My take (not fully understanding the abstract): I think it makes sense. The KV cache can be seen as a bridge from the model weights (origin) to the tokens produced so far (destination). They refer to this bridge as "residual stream" and have found some clever math which I can't comprehend to very efficiently recreate the KV cache like interpolation from weights to tokens.

If someone more knowledgeable can explain this better and what the consequences might be (no more KV cache?!) I would be highly interested.

[-]

z_latent@reddit

Reading this paper was a big pain.
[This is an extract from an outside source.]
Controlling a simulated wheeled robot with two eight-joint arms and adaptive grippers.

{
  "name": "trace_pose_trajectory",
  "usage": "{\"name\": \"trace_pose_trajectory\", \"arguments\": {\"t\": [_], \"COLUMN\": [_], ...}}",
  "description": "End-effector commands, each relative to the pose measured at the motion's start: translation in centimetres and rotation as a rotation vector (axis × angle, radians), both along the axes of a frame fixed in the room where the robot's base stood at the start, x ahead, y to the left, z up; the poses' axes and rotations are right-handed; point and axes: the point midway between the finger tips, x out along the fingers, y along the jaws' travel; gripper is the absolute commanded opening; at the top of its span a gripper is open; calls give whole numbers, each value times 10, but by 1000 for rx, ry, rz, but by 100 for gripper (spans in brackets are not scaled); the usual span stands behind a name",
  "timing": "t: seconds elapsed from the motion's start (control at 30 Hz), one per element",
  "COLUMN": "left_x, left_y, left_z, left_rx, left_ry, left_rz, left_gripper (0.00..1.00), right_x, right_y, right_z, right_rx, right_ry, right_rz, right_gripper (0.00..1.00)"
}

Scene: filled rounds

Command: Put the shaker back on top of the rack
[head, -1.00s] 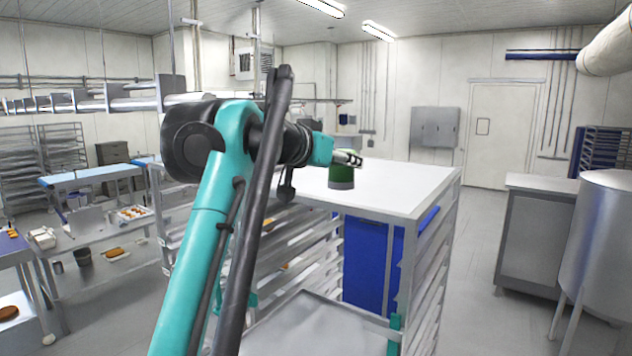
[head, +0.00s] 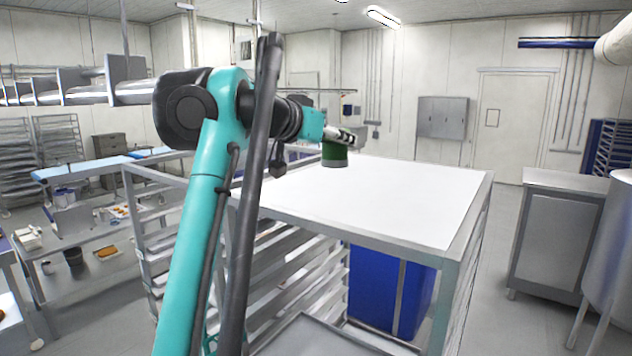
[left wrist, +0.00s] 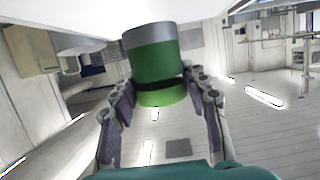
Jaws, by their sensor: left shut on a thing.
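The shaker, green with a grey band at its lower end, is upright in the head view (head: 334,153) and also shows in the left wrist view (left wrist: 152,55). My left gripper (head: 345,137) is shut on it, with its two fingers on either side in the left wrist view (left wrist: 160,88). The rack has a flat white top (head: 400,200). The shaker appears over the far left part of that top. I cannot tell whether its base touches the top or hangs just above it. My right gripper is not in view.
The rest of the rack top is bare. Below it are rails and a blue container (head: 375,285). A grey cabinet (head: 560,235) and a metal tank (head: 612,250) stand on the right. A work table (head: 100,235) with small items stands on the left.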

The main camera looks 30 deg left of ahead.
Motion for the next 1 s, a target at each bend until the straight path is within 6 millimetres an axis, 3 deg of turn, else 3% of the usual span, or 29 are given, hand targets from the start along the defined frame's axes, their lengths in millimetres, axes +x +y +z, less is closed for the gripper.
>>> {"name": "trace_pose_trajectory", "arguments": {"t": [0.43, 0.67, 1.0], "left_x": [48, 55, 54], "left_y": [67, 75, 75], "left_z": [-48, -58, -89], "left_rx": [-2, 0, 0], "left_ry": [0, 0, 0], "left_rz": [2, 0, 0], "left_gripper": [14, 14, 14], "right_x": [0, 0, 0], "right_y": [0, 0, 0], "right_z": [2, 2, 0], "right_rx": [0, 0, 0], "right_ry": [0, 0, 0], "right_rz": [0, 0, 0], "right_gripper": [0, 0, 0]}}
The authors can't seem to decide on whether their approach stores one single residual stream vector per token, or store one per layer, with the latter completely killing their advantage.
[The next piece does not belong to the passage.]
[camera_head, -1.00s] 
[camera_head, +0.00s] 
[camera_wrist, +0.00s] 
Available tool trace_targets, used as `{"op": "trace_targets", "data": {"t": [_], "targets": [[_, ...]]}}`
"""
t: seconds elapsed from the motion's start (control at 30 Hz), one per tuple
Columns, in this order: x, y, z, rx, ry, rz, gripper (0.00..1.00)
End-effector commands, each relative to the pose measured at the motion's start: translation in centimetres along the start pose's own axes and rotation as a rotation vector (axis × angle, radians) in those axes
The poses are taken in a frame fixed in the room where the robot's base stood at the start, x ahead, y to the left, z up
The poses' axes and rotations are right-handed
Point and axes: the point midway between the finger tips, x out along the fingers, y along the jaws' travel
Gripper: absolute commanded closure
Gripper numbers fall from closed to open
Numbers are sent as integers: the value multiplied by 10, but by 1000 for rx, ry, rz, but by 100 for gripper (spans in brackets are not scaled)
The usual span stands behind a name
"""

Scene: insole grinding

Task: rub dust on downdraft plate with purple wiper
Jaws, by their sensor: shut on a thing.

The idea is the residual stream is essentially the vector h^((l)) that gets processed throughout the model and its blocks/layers. For example, for the MLP of block l of the model, think of it as a function MLP^((l))(h^((l))), and then the residual stream will be updated as h^((l+1)) = h^((l)) + MLP(h^((l)))^([\^1][\^2])

Now, attention layer depends on the other tokens as well, so we usually save the keys and values we computed for the other tokens in the KV Cache, to avoid having to recompute them every time.
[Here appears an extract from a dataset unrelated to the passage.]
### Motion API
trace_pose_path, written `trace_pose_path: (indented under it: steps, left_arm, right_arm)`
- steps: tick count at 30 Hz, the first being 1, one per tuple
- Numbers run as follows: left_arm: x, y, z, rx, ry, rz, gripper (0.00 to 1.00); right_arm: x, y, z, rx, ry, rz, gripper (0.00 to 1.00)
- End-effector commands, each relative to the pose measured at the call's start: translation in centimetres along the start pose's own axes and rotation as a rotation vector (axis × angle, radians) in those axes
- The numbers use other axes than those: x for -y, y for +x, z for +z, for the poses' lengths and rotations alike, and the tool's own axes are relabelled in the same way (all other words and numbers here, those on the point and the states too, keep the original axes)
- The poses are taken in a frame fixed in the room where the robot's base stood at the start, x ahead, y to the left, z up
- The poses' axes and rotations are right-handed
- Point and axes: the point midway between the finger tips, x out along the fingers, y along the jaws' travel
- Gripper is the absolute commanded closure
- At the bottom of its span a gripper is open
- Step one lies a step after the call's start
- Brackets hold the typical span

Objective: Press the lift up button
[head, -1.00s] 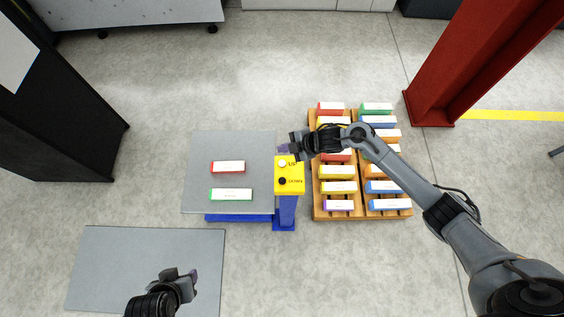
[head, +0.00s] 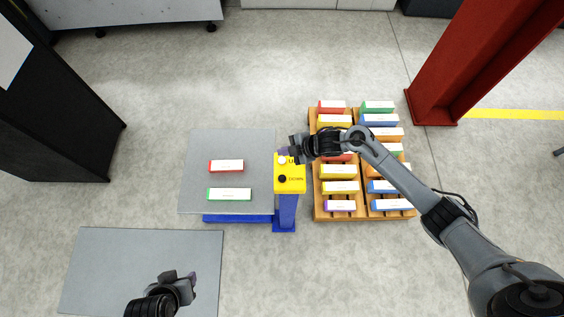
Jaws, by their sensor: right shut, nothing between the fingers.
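The yellow control box (head: 290,186) stands on a blue post (head: 286,212) at the right edge of the lift table. Its white UP button (head: 282,161) is at the top and its black DOWN button (head: 282,179) is below. My right gripper (head: 285,152) is shut and empty, with its tips at the top edge of the box, right by the UP button. It covers part of the UP label. I cannot tell whether the tips touch the button. My left gripper (head: 192,279) hangs low at the bottom left, away from the box; its jaw opening is unclear.
The grey lift table (head: 247,147) carries a red carton (head: 226,166) and a green carton (head: 229,194). A wooden pallet (head: 351,217) with several coloured cartons stands to the right, under my right arm. A grey floor plate (head: 90,270) lies at lower left. A red column (head: 465,70) stands at upper right.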

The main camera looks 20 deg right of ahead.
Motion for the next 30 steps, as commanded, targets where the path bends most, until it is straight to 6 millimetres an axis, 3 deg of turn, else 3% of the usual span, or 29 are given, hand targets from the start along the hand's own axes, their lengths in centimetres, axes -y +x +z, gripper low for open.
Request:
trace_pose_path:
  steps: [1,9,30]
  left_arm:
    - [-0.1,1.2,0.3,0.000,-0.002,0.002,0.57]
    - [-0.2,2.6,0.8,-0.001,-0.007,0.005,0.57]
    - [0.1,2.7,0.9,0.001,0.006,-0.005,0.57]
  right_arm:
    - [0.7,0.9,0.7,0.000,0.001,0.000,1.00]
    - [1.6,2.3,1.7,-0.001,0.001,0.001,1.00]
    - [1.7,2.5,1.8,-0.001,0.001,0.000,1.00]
However, the paper's idea is, "let's not save the keys and values, let's save the residual stream vectors!" And they spend a while proving how that is identical, lossless reconstruction (which I think is kinda obvious).

But they then do one confusing thing: they claim that you only need to save the residual vector for one layer, and reconstruct the vector for all other layers from it. Which is not wrong... but it's not what they seem to be doing later on. They somehow assume the residual vectors already exist for all layers.

They ignore how, to achieve this from one single saved vector, you need to recompute the whole model for every token, up to that layer. This is way more expensive than what they claimed, which was "reconstructing K and V for 𝑁 evicted tokens at a single layer".

If you stored the residual stream for every layer, you'd almost certainly use more memory than KV. The key and value dimensions, even combined, are usually smaller than the residual stream's.

If you instead recompute every layer for every token... well, even then, why store the residuals at all? You could just use the token ids, aka a single int per token, then fetch token embeddings, and so on... After all, this whole thing is like doing full prompt processing, from scratch, but repeated every time you generate a token.

It sounds really expensive to me. I don't understand their benchmarks either. They sound so bad for an M3 Max. But I don't wanna think about this anymore.

^([\^1] There are also layer norm operations but it's not too important here.)

^([\^2]: The attention layer does this as well, and it comes before MLP usually. So technically there's two residual vectors per block, a pre-attention) ^(h)^((l)) ^(and a post-attention, pre-MLP) ^(h)^((l). Only after the MLP that you advance to) ^(h)^((l+1).)

[-]

Ueberlord@reddit (OP)

Thank you for reading through this and sharing your thoughts, very helpful even if disappointing as we do not get a free lunch seemingly.

[-]

dinerburgeryum@reddit

Remind me to update my email signature to read “I don’t wanna think about this anymore.”

For real I just finished a close read of the paper and I tend to agree. They report ok performance on 0.5B class models, but you can see the gulf once they hit a 4B. Possibly a win for edge inference on handhelds, but if I’m reading this right it’s no silver bullet.